Buttermilk Biscuits are best served fresh and hot from the oven! They will lose a bit of their fluffiness as they cool, so I highly recommend waiting to bake these until just before serving.
What to Put on Biscuits
You can’t go wrong by spreading your biscuit with a pat of butter but there’s almost no limit to the number of spreads that are delicious on homemade biscuits. Try these with honey butter, strawberry jam, apple butter or just about any preserve you love.
More Great Recipes
If you like these Easy Biscuits, here are a few more quick bread recipes you need to try!
- 1 cup cold buttermilk
- 8 tbsp butter melted and cooled
- 2 cups all purpose flour plus extra for counter
- 1 tbsp sugar
- 1/2 tsp baking soda
- 3 tsp baking powder
- 1/2 tsp salt
- Place 1 cup of buttermilk in the freezer for ten minutes.

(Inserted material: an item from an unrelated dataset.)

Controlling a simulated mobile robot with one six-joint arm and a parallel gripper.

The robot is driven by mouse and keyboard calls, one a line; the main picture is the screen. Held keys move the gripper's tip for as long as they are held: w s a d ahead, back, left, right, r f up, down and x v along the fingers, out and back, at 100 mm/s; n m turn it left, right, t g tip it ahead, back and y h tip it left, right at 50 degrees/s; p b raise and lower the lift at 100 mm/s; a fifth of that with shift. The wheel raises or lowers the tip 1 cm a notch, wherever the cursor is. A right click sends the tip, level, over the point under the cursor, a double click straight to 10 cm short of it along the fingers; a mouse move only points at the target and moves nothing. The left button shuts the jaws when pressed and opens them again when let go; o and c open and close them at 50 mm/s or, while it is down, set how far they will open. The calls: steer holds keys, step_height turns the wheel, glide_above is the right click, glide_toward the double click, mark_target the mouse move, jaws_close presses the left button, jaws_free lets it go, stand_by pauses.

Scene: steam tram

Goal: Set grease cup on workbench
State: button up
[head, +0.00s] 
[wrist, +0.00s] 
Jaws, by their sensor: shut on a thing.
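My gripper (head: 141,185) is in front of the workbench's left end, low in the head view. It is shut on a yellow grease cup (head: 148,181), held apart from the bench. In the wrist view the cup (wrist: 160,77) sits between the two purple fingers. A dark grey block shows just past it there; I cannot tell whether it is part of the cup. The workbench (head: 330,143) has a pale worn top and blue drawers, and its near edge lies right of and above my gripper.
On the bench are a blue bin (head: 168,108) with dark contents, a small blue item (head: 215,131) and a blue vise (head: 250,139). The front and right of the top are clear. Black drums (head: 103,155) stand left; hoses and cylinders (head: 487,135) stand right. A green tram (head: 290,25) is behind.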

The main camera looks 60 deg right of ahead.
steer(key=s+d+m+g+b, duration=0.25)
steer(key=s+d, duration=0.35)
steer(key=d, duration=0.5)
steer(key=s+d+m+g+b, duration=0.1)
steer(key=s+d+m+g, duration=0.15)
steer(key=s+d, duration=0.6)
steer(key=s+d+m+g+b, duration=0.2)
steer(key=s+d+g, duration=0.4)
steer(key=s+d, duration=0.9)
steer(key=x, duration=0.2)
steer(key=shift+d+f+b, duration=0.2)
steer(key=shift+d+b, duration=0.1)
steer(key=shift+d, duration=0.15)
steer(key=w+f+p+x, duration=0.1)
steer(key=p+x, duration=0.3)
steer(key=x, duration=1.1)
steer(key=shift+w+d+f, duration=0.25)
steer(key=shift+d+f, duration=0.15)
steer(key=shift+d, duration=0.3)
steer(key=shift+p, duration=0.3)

- Place oven rack in middle position, then preheat oven to 450 degrees F.
- Whisk together flour, baking powder, baking soda, sugar and salt in a large bowl.
- After buttermilk has chilled in freezer for ten minutes, remove from freezer and pour melted (cooled) butter into butter milk and stir with a fork until the butter starts to form small clumps in the buttermilk.
- Add buttermilk mixture to dry ingredients and stir with a rubber spatula until flour is incorporated and dough starts to pull away from the sides of the bowl. Do not over mix. Dough will be thick and seem dry. If dough is sticky add more flour, one tablespoon at a time. Once dough starts to come together, it's really best to finish working together with your hands.
- Generously sprinkle flour over a countertop or work surface. Place biscuit dough onto prepared area and turn to coat each side with flour. Knead 5-6 times. Gently roll out dough, without applying too much pressure, to approximately 1" in height. Cut biscuits with a 2 1/2 inch (approximately)round biscuit cutter. Place biscuits on prepared pan approximately 2" apart. Knead together any scraps and repeat process.
- Bake until biscuits are golden brown. This can take anywhere from 8-15 minutes, so watch closely to avoid burning. Rely more on your eyes than the clock. Remove from oven and enjoy.